RECORD LIST >>
· · · · ·

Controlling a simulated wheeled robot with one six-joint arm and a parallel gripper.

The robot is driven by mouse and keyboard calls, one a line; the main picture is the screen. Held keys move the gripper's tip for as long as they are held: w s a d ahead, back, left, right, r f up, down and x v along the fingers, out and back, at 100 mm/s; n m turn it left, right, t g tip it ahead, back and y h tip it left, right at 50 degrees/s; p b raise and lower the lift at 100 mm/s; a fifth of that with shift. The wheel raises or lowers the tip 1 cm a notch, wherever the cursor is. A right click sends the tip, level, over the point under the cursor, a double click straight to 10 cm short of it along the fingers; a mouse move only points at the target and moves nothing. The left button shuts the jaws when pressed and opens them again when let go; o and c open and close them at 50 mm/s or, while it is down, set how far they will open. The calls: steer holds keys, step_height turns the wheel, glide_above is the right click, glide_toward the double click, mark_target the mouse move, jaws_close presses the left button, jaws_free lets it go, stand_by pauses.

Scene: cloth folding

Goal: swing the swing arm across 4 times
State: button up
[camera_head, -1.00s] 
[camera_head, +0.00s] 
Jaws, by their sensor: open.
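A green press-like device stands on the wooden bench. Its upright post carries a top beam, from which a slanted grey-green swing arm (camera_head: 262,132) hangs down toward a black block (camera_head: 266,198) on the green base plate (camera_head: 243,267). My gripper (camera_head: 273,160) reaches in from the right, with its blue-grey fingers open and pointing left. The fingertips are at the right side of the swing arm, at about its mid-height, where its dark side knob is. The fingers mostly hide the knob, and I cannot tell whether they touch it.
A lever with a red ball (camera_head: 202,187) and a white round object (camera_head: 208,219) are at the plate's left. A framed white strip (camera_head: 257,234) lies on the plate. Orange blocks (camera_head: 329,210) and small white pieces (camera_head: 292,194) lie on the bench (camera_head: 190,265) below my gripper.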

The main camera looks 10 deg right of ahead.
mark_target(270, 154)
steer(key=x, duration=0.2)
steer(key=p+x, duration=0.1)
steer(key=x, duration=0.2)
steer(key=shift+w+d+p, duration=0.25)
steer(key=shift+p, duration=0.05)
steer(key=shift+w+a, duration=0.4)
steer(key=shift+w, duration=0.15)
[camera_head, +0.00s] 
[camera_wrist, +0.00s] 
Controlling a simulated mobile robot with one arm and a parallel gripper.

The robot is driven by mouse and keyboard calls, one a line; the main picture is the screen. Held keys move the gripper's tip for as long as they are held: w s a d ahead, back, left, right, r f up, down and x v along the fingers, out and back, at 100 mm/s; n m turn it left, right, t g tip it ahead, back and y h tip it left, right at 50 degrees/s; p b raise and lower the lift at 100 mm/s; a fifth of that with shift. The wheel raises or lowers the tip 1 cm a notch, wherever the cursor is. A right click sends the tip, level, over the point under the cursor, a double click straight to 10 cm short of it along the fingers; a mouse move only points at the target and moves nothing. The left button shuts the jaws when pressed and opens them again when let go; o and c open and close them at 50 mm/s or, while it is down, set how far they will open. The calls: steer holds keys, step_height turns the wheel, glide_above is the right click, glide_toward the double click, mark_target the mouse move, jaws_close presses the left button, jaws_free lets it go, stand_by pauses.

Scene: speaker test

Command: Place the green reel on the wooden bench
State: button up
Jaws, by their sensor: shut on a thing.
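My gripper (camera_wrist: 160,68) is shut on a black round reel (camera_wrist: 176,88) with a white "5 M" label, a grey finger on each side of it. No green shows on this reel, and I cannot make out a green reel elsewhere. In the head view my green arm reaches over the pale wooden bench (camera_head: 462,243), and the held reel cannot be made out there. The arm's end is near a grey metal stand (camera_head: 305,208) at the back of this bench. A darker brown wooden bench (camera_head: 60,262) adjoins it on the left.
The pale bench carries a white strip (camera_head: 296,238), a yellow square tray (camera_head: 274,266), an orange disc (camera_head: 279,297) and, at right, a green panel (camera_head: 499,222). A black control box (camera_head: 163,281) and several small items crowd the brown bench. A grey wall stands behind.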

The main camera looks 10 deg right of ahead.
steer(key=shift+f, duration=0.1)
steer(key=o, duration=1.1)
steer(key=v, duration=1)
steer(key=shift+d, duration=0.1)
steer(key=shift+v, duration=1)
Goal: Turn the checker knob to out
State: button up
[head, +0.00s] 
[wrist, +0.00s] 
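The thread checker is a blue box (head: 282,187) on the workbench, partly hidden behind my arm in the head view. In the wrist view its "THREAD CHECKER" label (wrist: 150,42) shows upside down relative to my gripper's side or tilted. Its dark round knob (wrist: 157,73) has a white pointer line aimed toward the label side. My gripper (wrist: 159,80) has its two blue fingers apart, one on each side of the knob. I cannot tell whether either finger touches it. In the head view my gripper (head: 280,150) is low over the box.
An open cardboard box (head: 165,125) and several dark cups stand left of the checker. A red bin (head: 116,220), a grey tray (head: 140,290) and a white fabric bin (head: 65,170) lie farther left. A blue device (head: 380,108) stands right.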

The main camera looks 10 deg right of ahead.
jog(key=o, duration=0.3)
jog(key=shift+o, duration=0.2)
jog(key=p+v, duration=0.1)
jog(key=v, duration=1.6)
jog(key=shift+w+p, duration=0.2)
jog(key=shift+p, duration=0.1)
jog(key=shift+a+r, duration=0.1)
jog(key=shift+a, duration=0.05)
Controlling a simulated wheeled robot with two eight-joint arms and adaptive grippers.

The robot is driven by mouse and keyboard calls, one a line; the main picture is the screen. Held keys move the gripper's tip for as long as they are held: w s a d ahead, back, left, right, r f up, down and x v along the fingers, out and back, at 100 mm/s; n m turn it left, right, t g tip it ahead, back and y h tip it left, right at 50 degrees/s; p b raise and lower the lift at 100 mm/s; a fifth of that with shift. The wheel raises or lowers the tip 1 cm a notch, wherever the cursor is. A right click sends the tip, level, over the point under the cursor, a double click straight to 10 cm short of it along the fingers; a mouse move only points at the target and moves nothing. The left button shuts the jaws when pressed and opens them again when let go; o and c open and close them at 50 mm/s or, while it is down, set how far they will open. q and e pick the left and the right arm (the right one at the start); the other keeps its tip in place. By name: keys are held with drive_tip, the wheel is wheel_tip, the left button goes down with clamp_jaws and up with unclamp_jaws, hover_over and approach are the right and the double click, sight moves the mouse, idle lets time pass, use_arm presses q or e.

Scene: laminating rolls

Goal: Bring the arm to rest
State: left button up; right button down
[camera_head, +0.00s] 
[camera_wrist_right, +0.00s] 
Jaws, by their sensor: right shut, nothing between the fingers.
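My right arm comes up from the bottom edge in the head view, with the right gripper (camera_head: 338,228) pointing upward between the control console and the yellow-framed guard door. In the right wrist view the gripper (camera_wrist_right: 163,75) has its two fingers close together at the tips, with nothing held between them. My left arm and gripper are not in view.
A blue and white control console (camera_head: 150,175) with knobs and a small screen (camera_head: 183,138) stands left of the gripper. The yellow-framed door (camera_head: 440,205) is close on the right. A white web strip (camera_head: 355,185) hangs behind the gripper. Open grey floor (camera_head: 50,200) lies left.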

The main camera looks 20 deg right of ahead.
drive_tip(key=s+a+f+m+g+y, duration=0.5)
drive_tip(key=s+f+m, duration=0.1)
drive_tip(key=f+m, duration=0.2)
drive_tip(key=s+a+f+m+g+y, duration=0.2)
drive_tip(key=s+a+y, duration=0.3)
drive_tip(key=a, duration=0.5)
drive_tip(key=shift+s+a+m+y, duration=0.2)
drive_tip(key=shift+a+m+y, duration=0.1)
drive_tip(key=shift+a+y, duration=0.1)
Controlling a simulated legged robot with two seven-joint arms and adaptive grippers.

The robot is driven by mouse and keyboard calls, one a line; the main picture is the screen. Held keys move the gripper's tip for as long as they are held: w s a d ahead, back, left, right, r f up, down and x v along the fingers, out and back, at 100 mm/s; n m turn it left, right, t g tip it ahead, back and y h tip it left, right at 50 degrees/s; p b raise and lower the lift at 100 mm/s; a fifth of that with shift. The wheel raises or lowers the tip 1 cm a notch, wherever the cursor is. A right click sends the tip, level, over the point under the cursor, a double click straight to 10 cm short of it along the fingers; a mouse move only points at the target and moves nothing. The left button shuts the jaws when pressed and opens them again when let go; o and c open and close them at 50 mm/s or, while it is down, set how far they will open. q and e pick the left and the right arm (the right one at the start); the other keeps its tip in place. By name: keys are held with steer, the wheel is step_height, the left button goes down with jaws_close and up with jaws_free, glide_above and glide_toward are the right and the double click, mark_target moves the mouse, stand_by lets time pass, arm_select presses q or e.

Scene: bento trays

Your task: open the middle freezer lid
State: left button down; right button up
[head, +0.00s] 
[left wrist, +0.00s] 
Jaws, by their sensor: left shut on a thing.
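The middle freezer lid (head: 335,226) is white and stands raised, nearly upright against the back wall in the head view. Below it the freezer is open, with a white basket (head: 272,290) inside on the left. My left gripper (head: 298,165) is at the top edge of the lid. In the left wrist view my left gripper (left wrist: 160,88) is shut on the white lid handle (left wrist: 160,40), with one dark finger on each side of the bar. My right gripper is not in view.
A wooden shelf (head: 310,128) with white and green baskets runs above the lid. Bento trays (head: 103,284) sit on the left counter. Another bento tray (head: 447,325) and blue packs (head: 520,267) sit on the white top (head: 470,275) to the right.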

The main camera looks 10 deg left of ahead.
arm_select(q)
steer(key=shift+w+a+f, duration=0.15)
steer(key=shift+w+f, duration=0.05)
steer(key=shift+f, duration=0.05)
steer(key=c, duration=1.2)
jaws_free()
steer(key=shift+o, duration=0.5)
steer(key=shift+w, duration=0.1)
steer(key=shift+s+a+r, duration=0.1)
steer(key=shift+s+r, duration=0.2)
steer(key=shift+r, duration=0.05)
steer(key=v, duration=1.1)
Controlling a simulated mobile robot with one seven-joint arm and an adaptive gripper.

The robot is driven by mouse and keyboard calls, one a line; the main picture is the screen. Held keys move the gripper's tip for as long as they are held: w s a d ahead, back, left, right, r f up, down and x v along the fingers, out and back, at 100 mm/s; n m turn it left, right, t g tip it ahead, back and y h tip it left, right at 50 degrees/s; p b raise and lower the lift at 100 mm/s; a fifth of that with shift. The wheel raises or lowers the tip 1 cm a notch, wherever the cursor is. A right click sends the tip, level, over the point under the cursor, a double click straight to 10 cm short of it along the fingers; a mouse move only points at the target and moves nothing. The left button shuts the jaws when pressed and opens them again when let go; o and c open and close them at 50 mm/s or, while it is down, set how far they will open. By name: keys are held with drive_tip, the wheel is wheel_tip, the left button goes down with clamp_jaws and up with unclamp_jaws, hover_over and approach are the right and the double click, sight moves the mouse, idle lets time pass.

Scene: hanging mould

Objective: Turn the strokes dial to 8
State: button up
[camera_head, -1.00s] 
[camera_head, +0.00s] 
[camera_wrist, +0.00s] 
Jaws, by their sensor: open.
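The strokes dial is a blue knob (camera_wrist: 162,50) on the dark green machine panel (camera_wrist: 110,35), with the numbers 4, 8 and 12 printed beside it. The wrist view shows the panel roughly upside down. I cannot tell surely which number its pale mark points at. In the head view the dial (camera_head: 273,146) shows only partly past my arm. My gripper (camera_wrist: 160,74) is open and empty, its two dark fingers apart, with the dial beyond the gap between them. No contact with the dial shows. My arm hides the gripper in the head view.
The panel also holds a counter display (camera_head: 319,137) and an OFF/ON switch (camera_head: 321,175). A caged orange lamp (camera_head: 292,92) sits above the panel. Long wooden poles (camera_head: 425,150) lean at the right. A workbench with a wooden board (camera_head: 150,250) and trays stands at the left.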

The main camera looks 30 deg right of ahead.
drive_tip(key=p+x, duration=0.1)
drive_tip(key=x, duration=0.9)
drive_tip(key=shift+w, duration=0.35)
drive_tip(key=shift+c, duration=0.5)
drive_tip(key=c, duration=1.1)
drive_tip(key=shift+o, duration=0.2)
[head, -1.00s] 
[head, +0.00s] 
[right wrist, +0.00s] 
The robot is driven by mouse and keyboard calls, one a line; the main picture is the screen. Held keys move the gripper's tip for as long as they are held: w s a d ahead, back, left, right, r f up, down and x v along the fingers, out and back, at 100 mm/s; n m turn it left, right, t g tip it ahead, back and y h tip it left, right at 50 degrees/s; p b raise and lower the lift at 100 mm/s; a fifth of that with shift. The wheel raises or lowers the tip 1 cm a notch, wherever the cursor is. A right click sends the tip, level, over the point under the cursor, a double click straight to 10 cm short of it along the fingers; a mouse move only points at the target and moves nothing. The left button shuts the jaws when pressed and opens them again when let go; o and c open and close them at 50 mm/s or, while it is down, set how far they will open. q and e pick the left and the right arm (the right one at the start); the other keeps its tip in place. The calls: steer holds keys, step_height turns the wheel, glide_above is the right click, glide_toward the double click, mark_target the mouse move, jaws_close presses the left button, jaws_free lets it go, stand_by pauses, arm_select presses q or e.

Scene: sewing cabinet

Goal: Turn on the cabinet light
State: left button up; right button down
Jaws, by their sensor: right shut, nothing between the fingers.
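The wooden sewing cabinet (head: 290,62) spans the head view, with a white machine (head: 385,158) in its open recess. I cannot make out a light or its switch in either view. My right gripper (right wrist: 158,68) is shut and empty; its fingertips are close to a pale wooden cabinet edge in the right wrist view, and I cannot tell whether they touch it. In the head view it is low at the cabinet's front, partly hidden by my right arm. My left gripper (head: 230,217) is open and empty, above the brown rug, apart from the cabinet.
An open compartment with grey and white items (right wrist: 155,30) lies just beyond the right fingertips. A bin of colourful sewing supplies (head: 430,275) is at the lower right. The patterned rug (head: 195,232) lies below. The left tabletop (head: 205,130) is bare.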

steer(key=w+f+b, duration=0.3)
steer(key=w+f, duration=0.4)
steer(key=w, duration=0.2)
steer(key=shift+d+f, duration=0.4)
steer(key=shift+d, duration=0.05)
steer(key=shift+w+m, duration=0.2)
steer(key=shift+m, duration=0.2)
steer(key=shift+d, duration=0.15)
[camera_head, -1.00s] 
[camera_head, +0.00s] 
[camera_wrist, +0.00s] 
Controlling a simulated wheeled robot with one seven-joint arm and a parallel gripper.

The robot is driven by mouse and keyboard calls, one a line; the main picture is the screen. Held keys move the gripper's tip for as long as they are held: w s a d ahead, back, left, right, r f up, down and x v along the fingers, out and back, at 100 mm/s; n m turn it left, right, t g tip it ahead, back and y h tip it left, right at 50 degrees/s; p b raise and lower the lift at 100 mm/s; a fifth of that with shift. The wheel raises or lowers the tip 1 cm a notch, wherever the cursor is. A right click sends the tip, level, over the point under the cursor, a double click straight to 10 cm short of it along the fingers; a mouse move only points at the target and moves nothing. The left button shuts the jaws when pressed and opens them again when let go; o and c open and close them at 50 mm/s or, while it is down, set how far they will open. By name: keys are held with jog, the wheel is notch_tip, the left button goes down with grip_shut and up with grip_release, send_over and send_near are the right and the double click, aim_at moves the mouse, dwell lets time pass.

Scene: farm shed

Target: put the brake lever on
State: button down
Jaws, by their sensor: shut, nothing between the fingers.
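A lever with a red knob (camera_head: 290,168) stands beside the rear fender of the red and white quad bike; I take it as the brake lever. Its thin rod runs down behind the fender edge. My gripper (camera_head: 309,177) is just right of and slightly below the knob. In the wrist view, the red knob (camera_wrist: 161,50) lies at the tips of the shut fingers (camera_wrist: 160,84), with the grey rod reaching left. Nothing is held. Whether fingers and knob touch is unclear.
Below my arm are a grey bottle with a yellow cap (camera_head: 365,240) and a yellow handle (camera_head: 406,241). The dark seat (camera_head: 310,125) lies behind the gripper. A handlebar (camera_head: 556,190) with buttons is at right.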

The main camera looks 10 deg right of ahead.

· · · · ·

DIRECTION >>
Take each line containing the string "wheeled" and copy it out.

ANSWER TO THE PROBLEM >>
Controlling a simulated wheeled robot with one six-joint arm and a parallel gripper.
Controlling a simulated wheeled robot with two eight-joint arms and adaptive grippers.
Controlling a simulated wheeled robot with one seven-joint arm and a parallel gripper.

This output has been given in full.